Today’s Education in the Media blog looks at the Public Accounts Committee report on Ofsted’s inspection of schools, the Office for Students consultation to improve access and participation in higher education and Saracens new free school.
Today, Friday 7 September, the Public Accounts Committee (PAC) published a report on Ofsted’s inspection of schools.
The report makes a number of recommendations for the department, principally around Ofsted’s funding, assurance for parents and the possible removal of the ‘Outstanding’ exemption.
The report has been covered widely today by the Press Association, the i, Guardian, Mirror, Times, Telegraph, the Today Programme and BBC Online.
We are clear that schools judged by Ofsted to be providing ‘outstanding’ education are not exempt from accountability. We have the most sophisticated performance data we have ever had – published for all schools every year – providing real transparency on schools’ performance for parents.
Where concerns are raised about the provision or outcomes at an outstanding school, Ofsted has the power to re-inspect.
A Department for Education spokesperson said:
Standards are undeniably rising in our schools. 154,000 more six-year-olds are now on track to be fluent readers than in 2012, we have seen the attainment gap between disadvantaged pupils and their peers reduce across all stages of education and there are 1.9 million more children in good or outstanding schools – with 86% of schools now judged to this standard, compared to 68% in 2010.
The Education Secretary has made clear that Ofsted is the only body able to provide an independent, rounded judgement of a school’s performance. We trust Ofsted with these inspections and this is backed by parents, with Ofsted inspections the second most important consideration when choosing a school behind location.
The focus of Ofsted should always be on underperformance so that no child has to be in a bad school that no-one is doing anything about. There is a comprehensive range of performance data available and where Ofsted has concerns about performance at any school, it has always been and will continue to be able to inspect at any point.
Office for Students consultation
Today, Friday 7 September, the Office for Students (OfS) has launched a consultation on their plans to improve access and participation in higher education.
The proposals that they are consulting on include:
- Developing a more ambitious and strategic access and participation plan- over a 5 year period.
- Working more collaboratively – to increase outreach activities with younger children, mature students into Higher Education, and raise attainment in schools.
- Publishing an annual report on the impact of their access and participation activities.
This has been reported by the Today Programme, Daily Mail, Telegraph, BBC Online and Times.
This work is possible because of reforms we have made to the higher education system – providing the Office for Students with more responsibility in this area.
Universities Minister Sam Gyimah said:
It is imperative that our higher education sector is accessible to everyone, including those from disadvantaged backgrounds, and I’m pleased to see that the Office for Students is looking at even more ways to improve access and participation.

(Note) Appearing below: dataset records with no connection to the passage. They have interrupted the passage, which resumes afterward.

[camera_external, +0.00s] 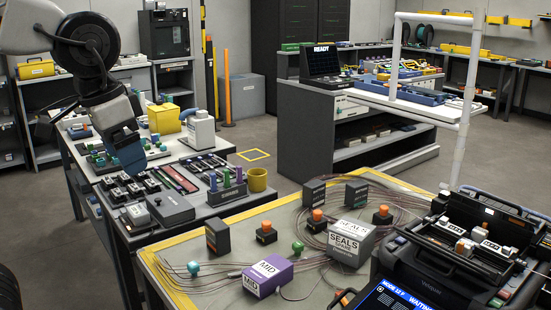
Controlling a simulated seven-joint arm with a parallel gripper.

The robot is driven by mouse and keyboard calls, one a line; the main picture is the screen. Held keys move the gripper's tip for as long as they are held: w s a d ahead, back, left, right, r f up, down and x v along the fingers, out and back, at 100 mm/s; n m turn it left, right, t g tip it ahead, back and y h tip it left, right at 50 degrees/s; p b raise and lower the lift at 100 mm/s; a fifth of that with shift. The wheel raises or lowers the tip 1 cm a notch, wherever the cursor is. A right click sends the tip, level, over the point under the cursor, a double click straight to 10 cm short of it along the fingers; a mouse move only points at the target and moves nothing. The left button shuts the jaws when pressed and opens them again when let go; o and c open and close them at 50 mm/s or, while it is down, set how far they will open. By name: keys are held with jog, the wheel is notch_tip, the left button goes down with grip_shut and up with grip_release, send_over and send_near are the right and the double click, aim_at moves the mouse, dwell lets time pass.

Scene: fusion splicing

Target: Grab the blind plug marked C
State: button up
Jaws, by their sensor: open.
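My gripper (128,158) hangs at the upper left, above the dark work table, with its jaws open. It appears apart from the items below it. I cannot read a letter C on any plug at this size. Small plug-like pieces stand on the front bench: a green one (298,248), a teal one (193,268), and black blocks with orange tops, one of them at the bench's middle (266,232). I cannot tell which, if any, is the blind plug marked C. More small green and teal pieces lie near my gripper, partly hidden by it.
A purple MID box (268,276) and a grey SEALS box (350,243) stand among loose thin cables on the front bench. A black splicer (455,270) fills the right. A yellow cup (257,180) and upright coloured handles (227,178) stand at the dark table's right end.

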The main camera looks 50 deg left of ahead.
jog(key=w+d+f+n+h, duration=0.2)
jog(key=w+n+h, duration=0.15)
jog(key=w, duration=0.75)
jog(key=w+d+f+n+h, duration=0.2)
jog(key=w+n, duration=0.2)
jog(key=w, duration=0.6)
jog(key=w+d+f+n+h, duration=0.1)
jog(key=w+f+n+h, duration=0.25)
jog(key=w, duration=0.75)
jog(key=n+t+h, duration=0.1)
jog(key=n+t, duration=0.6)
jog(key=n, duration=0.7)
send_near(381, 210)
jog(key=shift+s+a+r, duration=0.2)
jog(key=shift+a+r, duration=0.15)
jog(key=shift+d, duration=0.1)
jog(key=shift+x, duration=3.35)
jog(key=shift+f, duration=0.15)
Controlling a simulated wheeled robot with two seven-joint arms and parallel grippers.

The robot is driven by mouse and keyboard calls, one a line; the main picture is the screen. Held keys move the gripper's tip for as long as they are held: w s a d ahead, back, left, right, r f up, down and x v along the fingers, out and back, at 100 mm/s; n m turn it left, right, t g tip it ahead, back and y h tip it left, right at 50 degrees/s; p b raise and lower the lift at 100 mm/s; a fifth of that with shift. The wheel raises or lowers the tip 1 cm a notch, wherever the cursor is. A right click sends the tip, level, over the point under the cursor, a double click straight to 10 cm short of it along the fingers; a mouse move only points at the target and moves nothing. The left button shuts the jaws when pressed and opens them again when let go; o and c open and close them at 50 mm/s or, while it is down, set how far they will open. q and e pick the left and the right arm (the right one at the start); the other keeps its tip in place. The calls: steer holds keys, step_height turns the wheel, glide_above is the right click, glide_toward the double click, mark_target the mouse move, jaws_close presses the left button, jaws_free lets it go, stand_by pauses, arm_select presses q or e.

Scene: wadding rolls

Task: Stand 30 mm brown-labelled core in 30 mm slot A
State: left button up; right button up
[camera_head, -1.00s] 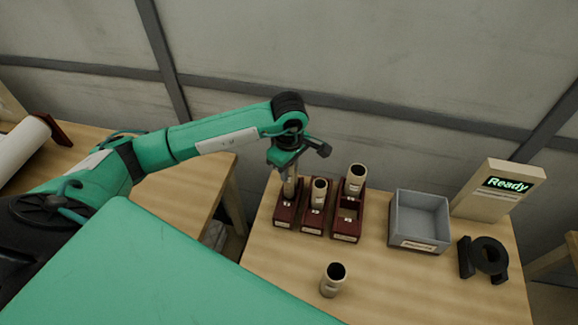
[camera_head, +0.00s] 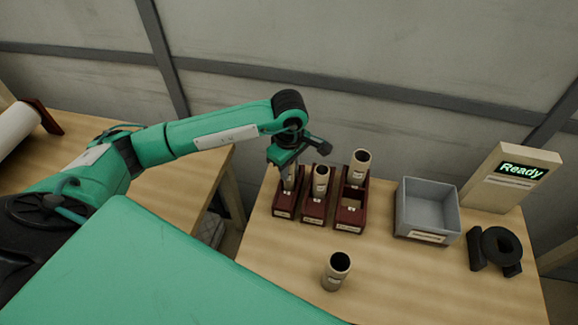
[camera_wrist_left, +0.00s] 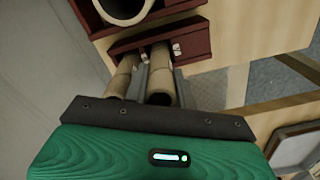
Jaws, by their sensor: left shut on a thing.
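My left gripper (camera_head: 287,164) points down over the left dark-red rack (camera_head: 284,213) and is shut on a pale tan core (camera_head: 289,179). The core is upright, its lower end at the rack; I cannot tell whether it is fully seated. In the left wrist view the held core (camera_wrist_left: 160,78) is between the grey fingers, and another tan core (camera_wrist_left: 121,78) is beside it. The label colour and the rack lettering are too small to read. My right gripper is not in view.
The middle rack (camera_head: 312,219) holds a core (camera_head: 320,181). The right rack (camera_head: 348,220) has a core (camera_head: 361,168) at its back. A loose core (camera_head: 336,270) stands on the table (camera_head: 400,285). To the right are a grey bin (camera_head: 428,207), a Ready display (camera_head: 519,170) and a black holder (camera_head: 496,250).

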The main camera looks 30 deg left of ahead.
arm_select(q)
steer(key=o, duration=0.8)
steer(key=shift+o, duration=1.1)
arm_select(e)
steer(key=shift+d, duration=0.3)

“This government has already made significant progress in this area, with record number of disadvantaged students going to university, but there is still more that needs to be done. That is why we are also conducting a review of the post-18 education and funding which will look at ways to drive up quality, increase choice and ensure value for money for students and taxpayers.
Saracens Free School
Today, Friday 7 September, a new free school called Saracens High School has opened in Barnet. This is a secondary school which will provide 1,130 places, including a 230 place sixth-form. This will be the first school opened by a The Saracens Multi-Academy Trust, which includes Saracens Sport Foundation and Middlesex University.
This has been reported by Today Programme who spoke to the founder of the school.
This is another example of how our free school programme is creating more new schools and providing more choice for parents.
Education Secretary Damian Hinds said:
I want to create new, great schools where they are needed most and give parents greater choice when looking at the schools that are right for their children. For years, innovative free schools have been leading the way on this – from the specialist maths schools run by some of our top universities to the special free schools creating places for children who have additional learning needs.
The new schools opening their doors this term will build on this record, bringing in the likes of Saracens Rugby Club and Sky to provide pupils with excellent sports activities and classes on cutting edge media technology. Thanks to reforms like this and the hard work of our teachers, we have 1.9 million more children in good or outstanding schools than in 2010 – I look forward to seeing these new schools flourish too.